PROBLEM DETAILS - List all lines of the data that include the string "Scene".

DATA TO PROCESS -
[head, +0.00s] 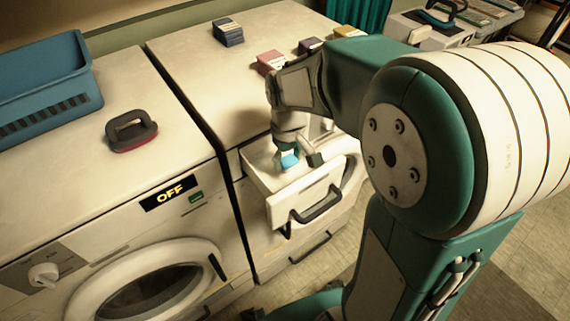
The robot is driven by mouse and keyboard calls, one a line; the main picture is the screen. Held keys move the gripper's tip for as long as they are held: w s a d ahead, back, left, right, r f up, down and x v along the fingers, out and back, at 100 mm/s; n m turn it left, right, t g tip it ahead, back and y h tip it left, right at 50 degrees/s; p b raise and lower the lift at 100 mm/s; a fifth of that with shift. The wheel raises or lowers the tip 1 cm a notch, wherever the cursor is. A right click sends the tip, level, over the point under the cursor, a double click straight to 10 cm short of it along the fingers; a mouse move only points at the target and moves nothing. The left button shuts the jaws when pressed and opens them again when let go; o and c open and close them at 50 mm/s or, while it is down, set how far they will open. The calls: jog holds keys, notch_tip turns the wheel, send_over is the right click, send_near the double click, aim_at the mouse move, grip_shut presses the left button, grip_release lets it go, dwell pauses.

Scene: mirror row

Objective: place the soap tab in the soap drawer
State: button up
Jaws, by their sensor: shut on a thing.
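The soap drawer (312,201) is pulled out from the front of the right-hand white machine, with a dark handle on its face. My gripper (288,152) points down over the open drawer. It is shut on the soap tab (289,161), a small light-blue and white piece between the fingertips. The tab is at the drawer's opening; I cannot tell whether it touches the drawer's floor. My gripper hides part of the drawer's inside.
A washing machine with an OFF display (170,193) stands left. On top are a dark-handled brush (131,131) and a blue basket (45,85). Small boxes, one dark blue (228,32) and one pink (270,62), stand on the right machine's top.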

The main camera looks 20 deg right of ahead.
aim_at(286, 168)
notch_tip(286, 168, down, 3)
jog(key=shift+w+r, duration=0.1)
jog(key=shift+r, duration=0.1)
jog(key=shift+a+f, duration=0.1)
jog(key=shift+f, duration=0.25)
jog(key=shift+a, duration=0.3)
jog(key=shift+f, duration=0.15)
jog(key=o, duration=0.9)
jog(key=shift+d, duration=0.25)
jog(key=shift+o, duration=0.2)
...
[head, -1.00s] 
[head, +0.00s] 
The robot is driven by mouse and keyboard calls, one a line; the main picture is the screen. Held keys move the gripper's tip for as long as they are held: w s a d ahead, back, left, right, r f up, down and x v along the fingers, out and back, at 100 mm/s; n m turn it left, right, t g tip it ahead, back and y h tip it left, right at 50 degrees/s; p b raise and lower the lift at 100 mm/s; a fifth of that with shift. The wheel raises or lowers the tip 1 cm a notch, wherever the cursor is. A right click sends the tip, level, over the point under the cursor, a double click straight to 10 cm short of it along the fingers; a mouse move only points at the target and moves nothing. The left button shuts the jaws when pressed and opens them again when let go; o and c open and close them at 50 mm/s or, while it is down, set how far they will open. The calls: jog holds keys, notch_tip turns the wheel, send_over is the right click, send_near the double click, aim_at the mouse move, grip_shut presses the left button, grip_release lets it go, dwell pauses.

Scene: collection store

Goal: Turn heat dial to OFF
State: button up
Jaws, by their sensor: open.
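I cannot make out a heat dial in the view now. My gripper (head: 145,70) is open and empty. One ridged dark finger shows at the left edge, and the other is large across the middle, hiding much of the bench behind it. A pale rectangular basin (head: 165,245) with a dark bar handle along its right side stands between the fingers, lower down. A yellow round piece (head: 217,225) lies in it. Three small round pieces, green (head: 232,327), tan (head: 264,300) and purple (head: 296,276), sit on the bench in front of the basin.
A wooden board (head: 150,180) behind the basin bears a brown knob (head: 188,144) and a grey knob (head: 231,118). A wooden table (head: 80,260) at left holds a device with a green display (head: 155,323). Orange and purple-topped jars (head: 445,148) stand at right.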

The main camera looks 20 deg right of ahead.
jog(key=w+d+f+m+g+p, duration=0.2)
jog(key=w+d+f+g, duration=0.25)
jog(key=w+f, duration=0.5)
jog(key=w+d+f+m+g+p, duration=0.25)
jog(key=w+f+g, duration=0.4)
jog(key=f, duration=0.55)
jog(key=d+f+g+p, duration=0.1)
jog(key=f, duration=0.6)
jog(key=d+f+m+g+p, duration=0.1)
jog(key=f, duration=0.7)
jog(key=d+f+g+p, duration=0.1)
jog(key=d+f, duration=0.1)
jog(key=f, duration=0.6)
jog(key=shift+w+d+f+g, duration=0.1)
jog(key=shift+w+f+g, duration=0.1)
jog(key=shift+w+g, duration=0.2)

WRITTEN SOLUTION -
Scene: mirror row
Scene: collection store

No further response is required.